**Exercise material**:
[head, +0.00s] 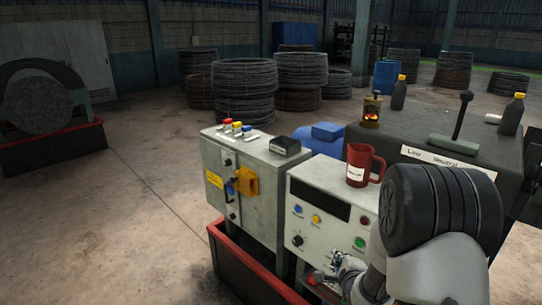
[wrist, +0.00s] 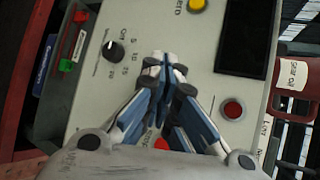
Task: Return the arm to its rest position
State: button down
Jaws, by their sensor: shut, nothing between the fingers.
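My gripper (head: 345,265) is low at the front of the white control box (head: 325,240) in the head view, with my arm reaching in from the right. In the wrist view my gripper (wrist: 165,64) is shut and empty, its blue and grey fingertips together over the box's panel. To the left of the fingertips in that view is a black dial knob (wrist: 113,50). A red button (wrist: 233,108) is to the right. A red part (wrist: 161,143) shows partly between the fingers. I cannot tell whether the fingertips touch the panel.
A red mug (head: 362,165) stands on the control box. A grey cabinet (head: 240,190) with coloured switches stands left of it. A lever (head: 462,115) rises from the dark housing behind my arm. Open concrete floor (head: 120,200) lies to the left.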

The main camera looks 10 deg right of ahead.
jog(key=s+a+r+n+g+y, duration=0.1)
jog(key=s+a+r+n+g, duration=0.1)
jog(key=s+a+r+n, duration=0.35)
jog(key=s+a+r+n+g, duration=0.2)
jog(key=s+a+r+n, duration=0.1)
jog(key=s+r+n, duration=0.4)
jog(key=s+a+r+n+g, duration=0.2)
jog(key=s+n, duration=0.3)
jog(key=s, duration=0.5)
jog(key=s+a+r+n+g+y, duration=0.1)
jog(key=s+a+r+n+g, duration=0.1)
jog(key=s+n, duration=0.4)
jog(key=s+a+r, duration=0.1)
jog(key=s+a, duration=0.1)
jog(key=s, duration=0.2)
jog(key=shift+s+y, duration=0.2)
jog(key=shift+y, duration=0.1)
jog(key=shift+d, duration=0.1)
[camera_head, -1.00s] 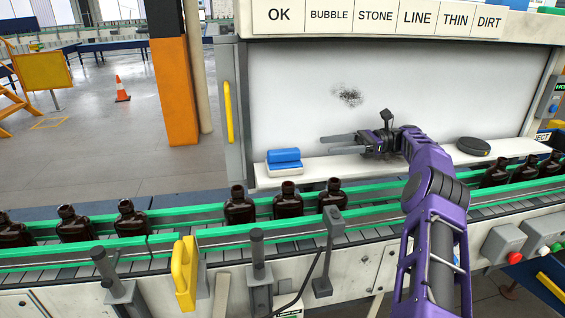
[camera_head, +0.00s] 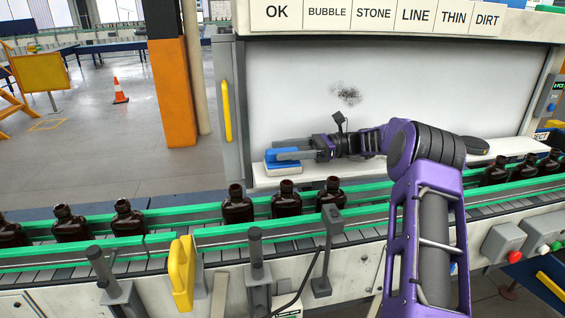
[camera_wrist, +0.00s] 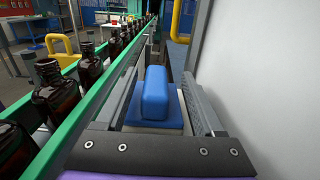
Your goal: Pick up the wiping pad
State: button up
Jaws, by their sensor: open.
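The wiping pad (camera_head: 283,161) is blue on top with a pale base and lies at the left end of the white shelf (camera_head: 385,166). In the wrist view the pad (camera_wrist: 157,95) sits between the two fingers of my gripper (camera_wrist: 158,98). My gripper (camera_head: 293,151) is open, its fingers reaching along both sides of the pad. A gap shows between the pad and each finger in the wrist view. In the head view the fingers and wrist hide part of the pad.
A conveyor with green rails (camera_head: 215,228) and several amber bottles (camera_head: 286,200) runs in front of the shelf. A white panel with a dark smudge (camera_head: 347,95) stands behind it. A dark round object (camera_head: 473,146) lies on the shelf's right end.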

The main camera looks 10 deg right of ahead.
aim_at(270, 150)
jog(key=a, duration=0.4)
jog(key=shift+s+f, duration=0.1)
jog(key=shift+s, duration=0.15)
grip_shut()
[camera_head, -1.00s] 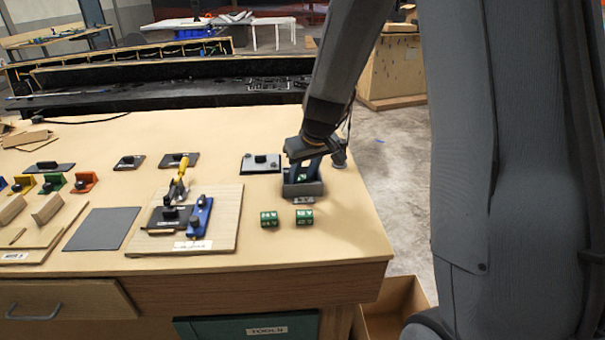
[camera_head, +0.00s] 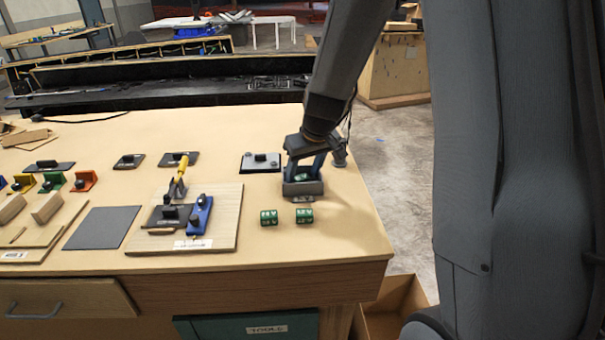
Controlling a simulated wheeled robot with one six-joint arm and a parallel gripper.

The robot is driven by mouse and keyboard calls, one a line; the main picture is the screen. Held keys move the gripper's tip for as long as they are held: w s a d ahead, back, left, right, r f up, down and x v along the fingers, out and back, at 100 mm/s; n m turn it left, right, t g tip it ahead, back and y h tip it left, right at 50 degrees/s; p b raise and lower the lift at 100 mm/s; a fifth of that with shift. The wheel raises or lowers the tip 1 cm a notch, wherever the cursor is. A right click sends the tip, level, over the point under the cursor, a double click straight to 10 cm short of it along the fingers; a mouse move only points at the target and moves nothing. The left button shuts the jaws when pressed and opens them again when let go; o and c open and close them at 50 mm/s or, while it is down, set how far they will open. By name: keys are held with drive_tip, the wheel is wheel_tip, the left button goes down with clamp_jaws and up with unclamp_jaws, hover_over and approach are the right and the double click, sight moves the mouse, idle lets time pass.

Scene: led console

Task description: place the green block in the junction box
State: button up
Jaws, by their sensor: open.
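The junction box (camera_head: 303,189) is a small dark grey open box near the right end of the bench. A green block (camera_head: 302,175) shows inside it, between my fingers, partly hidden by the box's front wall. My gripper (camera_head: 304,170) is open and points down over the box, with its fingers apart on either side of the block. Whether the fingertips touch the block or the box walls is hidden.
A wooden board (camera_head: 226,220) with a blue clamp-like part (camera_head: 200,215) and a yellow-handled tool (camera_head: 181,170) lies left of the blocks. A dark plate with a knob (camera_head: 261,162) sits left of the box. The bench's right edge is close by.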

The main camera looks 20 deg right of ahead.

**Goal**: Search the listing for the word "Task" and return each line that holds it.

**Final result**:
Task: Return the arm to its rest position
Task description: place the green block in the junction box

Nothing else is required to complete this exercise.